(begin)

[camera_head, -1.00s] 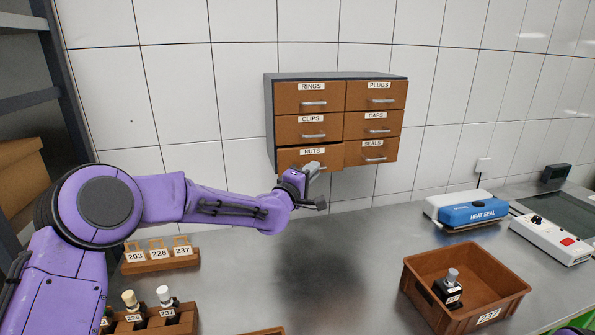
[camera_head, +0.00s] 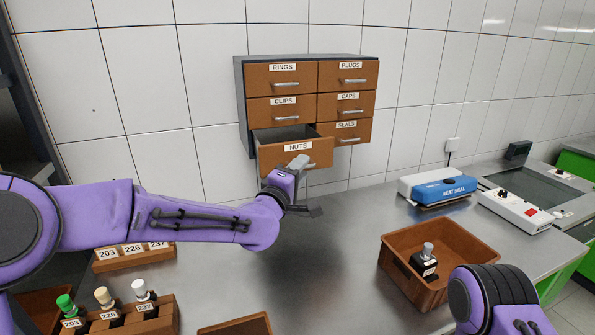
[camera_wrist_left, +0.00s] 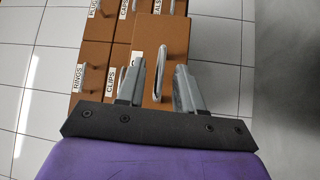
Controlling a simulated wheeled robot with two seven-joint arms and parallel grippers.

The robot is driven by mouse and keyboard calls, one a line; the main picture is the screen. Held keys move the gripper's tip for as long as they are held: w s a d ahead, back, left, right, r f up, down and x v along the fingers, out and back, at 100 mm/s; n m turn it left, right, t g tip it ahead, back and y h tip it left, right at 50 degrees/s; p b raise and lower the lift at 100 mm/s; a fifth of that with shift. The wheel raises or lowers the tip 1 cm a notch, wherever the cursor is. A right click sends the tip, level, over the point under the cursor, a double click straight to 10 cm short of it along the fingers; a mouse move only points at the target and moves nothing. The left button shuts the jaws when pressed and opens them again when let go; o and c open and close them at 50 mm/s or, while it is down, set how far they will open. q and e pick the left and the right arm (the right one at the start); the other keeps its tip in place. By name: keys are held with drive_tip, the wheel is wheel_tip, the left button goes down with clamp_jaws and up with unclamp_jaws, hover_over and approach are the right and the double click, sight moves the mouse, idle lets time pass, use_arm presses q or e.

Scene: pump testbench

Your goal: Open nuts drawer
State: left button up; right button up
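The nuts drawer (camera_head: 265,158) is the lower left drawer of the wall cabinet. It is pulled partway out in the head view, and its dark inside shows above its brown front. My left gripper (camera_head: 299,163) is at the drawer's front and hides its handle. In the left wrist view, the silver handle (camera_wrist_left: 160,72) lies between the two fingers of my left gripper (camera_wrist_left: 168,85). The fingers are apart, with brown drawer front showing between them. Whether they touch the handle is unclear. My right arm shows at the lower right, its fingers out of view.
The other drawers, such as clips (camera_head: 270,112) and seals (camera_head: 356,133), are shut. A brown bin (camera_head: 470,262) with a dark bottle stands at the right. A blue heat sealer (camera_head: 445,190) is behind it. Bottle racks (camera_head: 160,318) are at the lower left.

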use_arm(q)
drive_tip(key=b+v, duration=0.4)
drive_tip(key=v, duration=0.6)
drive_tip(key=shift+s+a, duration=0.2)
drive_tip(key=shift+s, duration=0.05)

(end)

= What to do =
Pictures are excluded; extract exactly the lines from the start of the data through the line that holds "Controlling a simulated", both ends included.

= Finished answer =
[camera_head, -1.00s] 
[camera_head, +0.00s] 
[camera_wrist_left, +0.00s] 
Controlling a simulated wheeled robot with two seven-joint arms and parallel grippers.

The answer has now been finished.